# start of Data shown
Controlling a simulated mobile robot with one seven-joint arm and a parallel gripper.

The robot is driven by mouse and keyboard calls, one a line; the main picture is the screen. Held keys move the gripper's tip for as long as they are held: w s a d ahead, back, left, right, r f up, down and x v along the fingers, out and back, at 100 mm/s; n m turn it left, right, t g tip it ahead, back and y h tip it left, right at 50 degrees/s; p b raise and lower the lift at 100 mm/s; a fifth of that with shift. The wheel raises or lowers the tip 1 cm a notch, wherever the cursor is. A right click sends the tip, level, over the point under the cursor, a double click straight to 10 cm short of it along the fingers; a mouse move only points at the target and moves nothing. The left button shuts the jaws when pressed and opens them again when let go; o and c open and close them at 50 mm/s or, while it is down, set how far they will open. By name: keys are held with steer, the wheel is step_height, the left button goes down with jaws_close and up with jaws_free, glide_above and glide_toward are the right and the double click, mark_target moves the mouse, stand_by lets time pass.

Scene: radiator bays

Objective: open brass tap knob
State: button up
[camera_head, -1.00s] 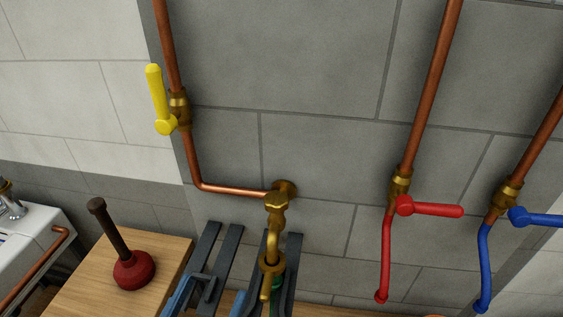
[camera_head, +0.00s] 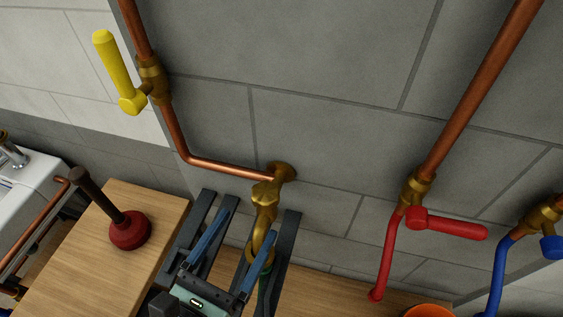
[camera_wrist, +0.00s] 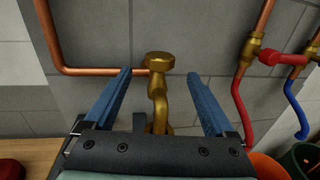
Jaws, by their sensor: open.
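The brass tap (camera_head: 264,210) comes out of the grey wall at the end of a copper pipe. Its brass knob (camera_head: 267,190) is at the top, and its spout curves down. The knob also shows in the wrist view (camera_wrist: 158,62), upper middle. My gripper (camera_head: 248,221) is open and empty, with its two blue fingers reaching up from below. In the wrist view my gripper (camera_wrist: 158,74) has one finger on each side of the tap, with visible gaps in the picture. Whether the fingertips are level with the knob in depth, I cannot tell. The lower spout is partly hidden by my gripper.
A yellow lever valve (camera_head: 116,75) is on the pipe at upper left. A red lever valve (camera_head: 448,224) and a blue one (camera_head: 548,246) are at right. A red plunger (camera_head: 130,231) stands on the wooden bench (camera_head: 90,265). An orange bucket (camera_head: 430,311) is at lower right.

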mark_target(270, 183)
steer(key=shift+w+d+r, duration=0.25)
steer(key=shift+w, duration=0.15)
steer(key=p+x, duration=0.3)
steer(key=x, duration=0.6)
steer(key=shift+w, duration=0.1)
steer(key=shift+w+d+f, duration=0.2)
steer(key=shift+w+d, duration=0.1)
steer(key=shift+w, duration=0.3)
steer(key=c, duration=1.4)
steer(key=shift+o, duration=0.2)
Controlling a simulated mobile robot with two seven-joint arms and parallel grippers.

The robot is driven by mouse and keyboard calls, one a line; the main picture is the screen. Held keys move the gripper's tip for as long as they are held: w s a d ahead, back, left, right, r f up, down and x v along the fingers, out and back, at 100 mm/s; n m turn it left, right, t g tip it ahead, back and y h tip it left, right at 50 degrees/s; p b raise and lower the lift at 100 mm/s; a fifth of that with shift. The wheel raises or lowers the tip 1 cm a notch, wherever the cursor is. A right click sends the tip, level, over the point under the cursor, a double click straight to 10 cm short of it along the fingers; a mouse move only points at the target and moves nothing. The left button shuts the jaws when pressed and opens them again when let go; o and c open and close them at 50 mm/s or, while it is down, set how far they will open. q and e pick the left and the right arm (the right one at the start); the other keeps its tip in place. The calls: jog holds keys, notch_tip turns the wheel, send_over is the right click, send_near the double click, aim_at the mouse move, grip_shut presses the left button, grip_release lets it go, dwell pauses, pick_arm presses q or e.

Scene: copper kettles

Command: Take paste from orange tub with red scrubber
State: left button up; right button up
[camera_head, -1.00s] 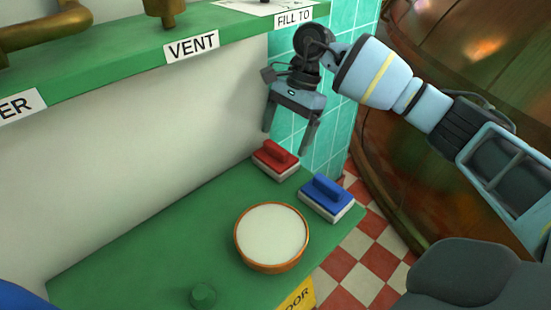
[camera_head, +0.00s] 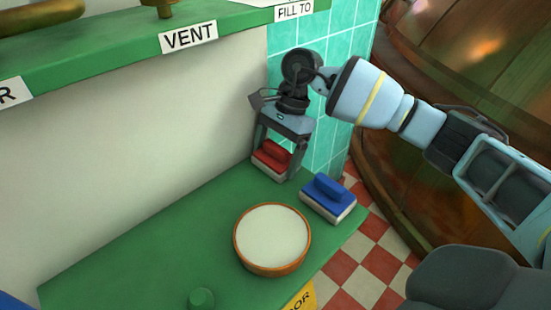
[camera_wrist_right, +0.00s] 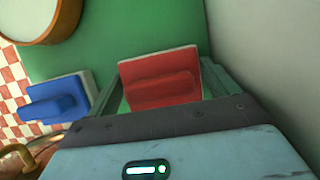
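The red scrubber (camera_head: 271,157) stands at the back of the green shelf, beside the tiled wall. My right gripper (camera_head: 275,168) is lowered over it, open, with one finger on each side of the red handle. In the right wrist view the red scrubber (camera_wrist_right: 162,80) lies between the two fingers; I cannot tell whether they touch it. The orange tub (camera_head: 272,268), full of pale paste (camera_head: 272,233), sits nearer on the shelf; its rim (camera_wrist_right: 72,25) shows at the top left of the wrist view. My left gripper is not in view.
A blue scrubber (camera_head: 328,198) stands right of the red one, near the shelf edge. A green knob (camera_head: 201,299) is at the front. The upper green ledge (camera_head: 110,60) runs above. The shelf's left part is clear.

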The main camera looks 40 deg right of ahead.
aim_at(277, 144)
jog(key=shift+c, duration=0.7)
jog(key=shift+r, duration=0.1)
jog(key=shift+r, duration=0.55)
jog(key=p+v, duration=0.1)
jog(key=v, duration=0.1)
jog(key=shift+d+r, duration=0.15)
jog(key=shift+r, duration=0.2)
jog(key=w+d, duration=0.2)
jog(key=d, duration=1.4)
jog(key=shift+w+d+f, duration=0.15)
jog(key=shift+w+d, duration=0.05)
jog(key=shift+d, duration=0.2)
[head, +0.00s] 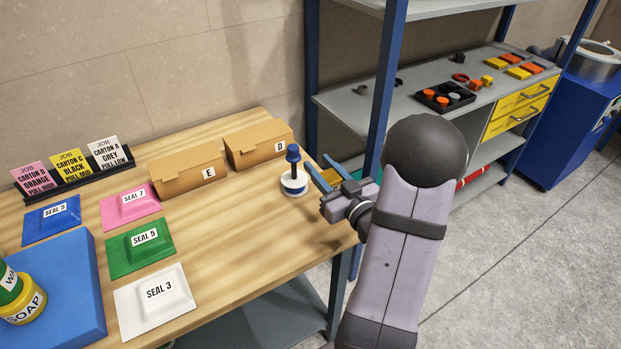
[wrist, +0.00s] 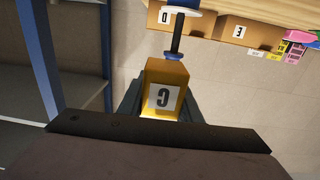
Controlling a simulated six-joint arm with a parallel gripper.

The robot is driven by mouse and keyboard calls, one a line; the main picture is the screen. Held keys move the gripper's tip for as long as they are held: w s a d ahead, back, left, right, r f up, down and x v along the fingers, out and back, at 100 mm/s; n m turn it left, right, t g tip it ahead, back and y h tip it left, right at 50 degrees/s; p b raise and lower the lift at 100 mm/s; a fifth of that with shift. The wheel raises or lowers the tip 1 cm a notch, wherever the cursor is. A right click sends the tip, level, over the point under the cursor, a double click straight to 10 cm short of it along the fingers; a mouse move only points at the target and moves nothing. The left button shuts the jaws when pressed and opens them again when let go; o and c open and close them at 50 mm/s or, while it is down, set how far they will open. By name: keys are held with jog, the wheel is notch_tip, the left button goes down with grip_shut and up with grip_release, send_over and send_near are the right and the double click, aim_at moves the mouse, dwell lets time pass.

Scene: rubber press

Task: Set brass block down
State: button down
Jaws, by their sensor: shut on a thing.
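The brass block (wrist: 167,88) is yellow and marked with a letter C on a white label. It fills the middle of the wrist view, upside down, between the dark fingers of my gripper (wrist: 166,102). In the head view my gripper (head: 325,177) is at the right end of the wooden table, just right of a blue-and-white stand (head: 294,185). It is shut on the block, of which only a small yellow part shows between the blue fingers. The underside of the block is hidden.
The wooden table (head: 232,225) has free room in its middle. Cartons E (head: 185,180) and D (head: 255,150) stand at its back. Pink, green, white and blue seal pads lie at left. A blue shelf post (head: 387,80) rises behind my gripper, with a grey shelf beyond.

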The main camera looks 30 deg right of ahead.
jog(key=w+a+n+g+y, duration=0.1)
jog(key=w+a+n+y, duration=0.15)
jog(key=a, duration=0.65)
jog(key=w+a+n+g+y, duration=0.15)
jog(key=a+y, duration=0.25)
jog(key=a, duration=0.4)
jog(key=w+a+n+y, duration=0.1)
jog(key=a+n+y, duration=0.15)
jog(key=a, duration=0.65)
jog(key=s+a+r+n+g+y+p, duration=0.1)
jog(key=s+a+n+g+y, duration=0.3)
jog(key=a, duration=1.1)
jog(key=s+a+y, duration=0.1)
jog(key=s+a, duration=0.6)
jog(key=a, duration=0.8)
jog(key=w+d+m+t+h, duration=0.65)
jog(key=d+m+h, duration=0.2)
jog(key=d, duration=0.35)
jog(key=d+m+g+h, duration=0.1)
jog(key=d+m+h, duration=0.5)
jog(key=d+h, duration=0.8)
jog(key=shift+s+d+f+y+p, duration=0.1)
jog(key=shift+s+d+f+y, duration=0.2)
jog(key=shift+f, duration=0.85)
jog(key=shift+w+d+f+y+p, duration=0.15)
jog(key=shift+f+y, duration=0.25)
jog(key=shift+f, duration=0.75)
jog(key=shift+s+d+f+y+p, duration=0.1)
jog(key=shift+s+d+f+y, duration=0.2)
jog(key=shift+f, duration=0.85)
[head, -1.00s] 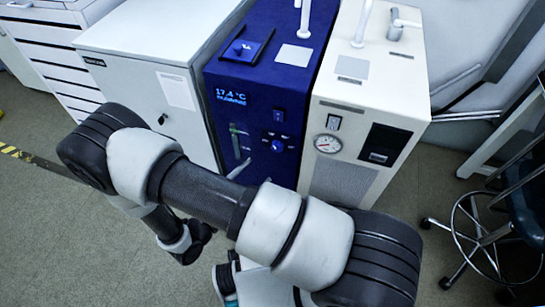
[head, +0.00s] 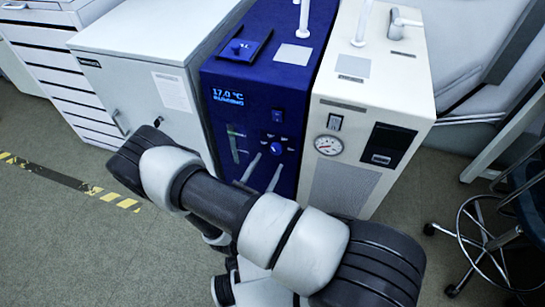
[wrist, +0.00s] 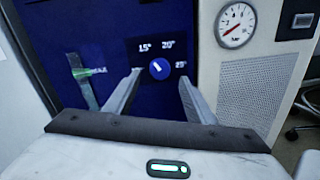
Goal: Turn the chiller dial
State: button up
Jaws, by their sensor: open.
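The chiller is the dark blue unit (head: 262,100) in the middle, with a lit display (head: 228,97) that seems to read 17.0 °C. Its round blue dial (head: 276,148) with a white pointer mark sits low on the front. In the wrist view the dial (wrist: 160,69) shows between labels 15°, 20° and 25°, its mark tilted toward upper left. My gripper (wrist: 158,84) is open, its two fingers pointing at the panel on either side of the dial. The fingertips look short of the dial, not touching it. In the head view the fingers (head: 263,170) show just below the dial.
A cream unit with a pressure gauge (head: 328,145) stands against the chiller's right side. A white cabinet (head: 150,75) stands to its left. A green level tube marked MAX (wrist: 82,75) is left of the dial. A stool (head: 495,235) is at far right.

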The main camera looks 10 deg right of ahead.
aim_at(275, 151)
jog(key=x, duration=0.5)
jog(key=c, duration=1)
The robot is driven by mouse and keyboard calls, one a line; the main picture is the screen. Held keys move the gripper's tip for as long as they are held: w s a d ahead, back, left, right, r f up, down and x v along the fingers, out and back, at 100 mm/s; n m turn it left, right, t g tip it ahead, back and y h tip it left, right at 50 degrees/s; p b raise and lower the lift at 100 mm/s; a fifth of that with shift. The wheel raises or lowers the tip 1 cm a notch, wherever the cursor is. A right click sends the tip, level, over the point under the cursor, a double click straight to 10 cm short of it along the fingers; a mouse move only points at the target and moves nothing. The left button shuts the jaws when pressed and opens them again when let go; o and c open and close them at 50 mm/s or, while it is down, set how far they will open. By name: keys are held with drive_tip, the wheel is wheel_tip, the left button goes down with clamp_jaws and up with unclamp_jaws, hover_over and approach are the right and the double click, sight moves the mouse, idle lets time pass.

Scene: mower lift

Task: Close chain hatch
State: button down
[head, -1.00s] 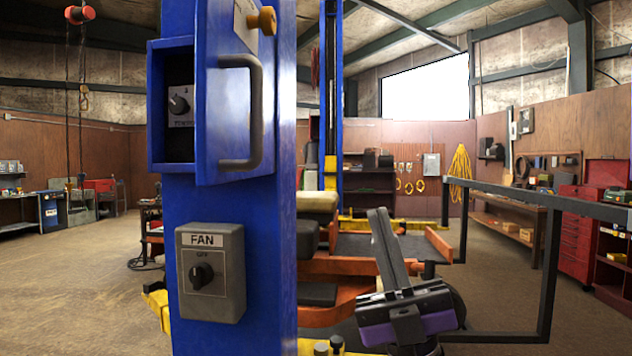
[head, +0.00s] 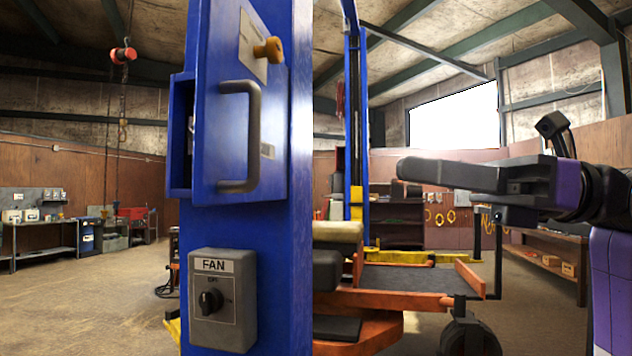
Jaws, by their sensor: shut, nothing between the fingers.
# end of Data shown
> _The problem_
Return each line where "seven" shows up.

> _Solution for this problem_
Controlling a simulated mobile robot with one seven-joint arm and a parallel gripper.
Controlling a simulated mobile robot with two seven-joint arms and parallel grippers.

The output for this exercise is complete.